■ **EXERCISE GOAL**
Keep only the lines that hold the string "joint", filtering out the rest of the entries below.

■ **WORKING DATA**

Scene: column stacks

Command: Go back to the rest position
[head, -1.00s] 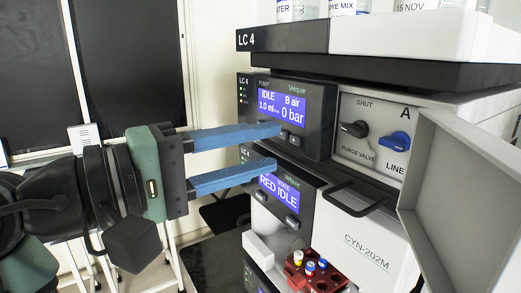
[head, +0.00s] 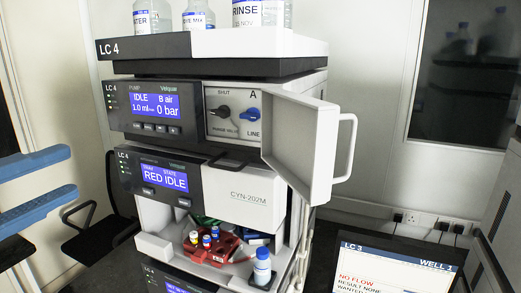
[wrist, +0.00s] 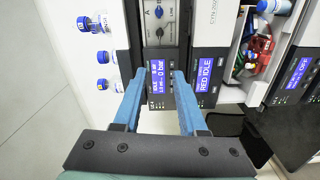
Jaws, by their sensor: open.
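My gripper (head: 72,172) is at the left edge of the head view, with only its two blue fingers showing. The fingers are apart with nothing between them. They point right, toward the LC 4 column stack (head: 218,157), and a gap shows between their tips and the stack. In the wrist view my gripper (wrist: 158,76) is also open and empty. The pump unit (wrist: 158,95) shows past and between its fingertips, with the screen facing me. The rest of my arm is out of the head view.
The grey valve door (head: 292,140) stands open, jutting right with its handle. Bottles (head: 198,15) stand on top of the stack. A red vial rack (head: 212,247) and a capped bottle (head: 262,267) sit low in the stack. An LC 3 screen (head: 385,272) is at lower right. A chair (head: 95,238) stands at left.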

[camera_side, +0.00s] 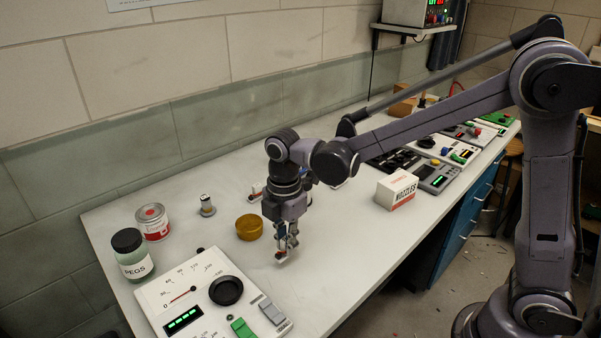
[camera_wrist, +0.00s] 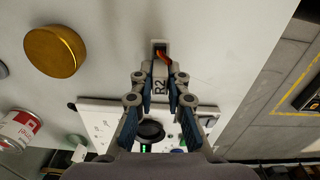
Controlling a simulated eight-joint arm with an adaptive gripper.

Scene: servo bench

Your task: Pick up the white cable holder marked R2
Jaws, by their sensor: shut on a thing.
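My gripper (camera_side: 283,246) is shut on the holder and points down at the bench. In the side view only a small white and reddish part of the holder (camera_side: 281,255) shows below the fingers. I cannot tell whether it touches the bench top. The fingers hide much of its sides.
A brass-coloured round tin (camera_side: 249,228) stands left of my gripper. A PEGS jar (camera_side: 131,256), a red and white can (camera_side: 153,222) and a dial panel (camera_side: 205,300) are farther left. A NOZZLES box (camera_side: 396,190) stands to the right.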

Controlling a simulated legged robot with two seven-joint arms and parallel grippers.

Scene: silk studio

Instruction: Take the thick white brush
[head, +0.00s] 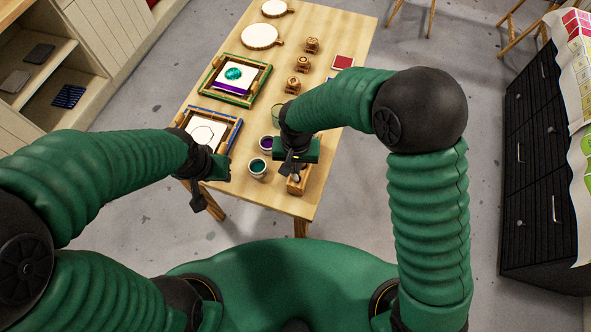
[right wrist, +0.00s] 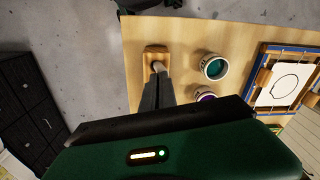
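A small pale brush end (right wrist: 157,66) shows at a wooden holder (right wrist: 156,53) in the right wrist view. The holder (head: 297,185) is also in the head view, at the near right of the table. My right gripper (head: 292,168) is right above the holder, pointing down. In the wrist view its dark fingers (right wrist: 157,82) reach close to the pale end, nearly together. I cannot tell whether they touch or grip it. My left gripper (head: 196,198) hangs off the table's near left side, away from the holder, with nothing visible in it.
A teal paint cup (head: 257,167) and a purple paint cup (head: 266,143) stand just left of the holder. Framed silks (head: 232,80) lie along the left side of the wooden table (head: 325,185). Wooden stamps (head: 302,64) stand farther back. A black drawer cabinet (head: 535,160) is at the right.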

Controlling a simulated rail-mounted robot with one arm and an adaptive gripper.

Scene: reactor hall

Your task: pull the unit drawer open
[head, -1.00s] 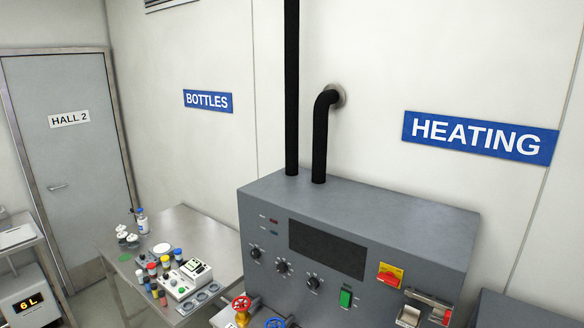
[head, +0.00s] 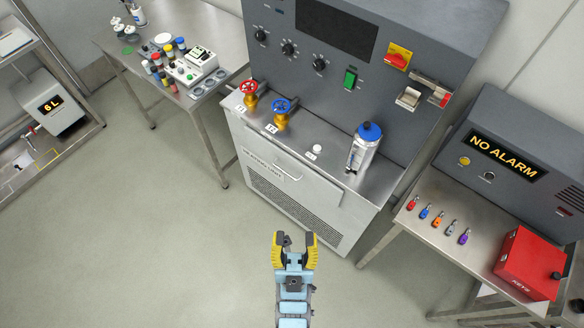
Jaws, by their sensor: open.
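The unit drawer (head: 258,160) is a light grey front near the top of the heating unit, below its steel ledge. It looks shut. My gripper (head: 295,238), with yellow and black fingers, is open and empty. In the picture it is below the drawer handle and apart from it, over the floor in front of the unit.
On the ledge stand a red valve (head: 249,95), a blue valve (head: 282,112) and a blue-capped bottle (head: 364,148). A steel table (head: 478,222) with a red box (head: 527,263) is at right. The floor at left is clear.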

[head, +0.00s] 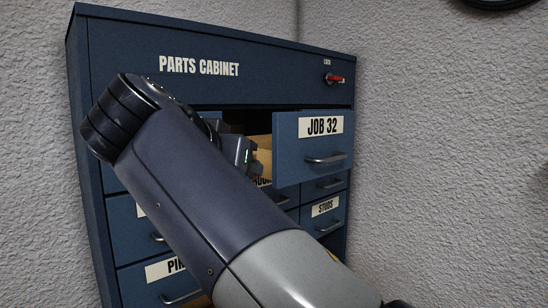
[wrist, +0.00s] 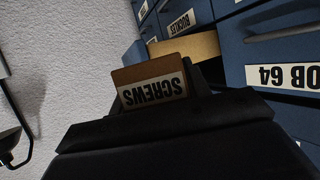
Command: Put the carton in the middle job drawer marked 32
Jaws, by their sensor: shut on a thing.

■ **CORRECT RESPONSE**
Controlling a simulated eight-joint arm with an adaptive gripper.
Controlling a simulated legged robot with two seven-joint arms and parallel grippers.

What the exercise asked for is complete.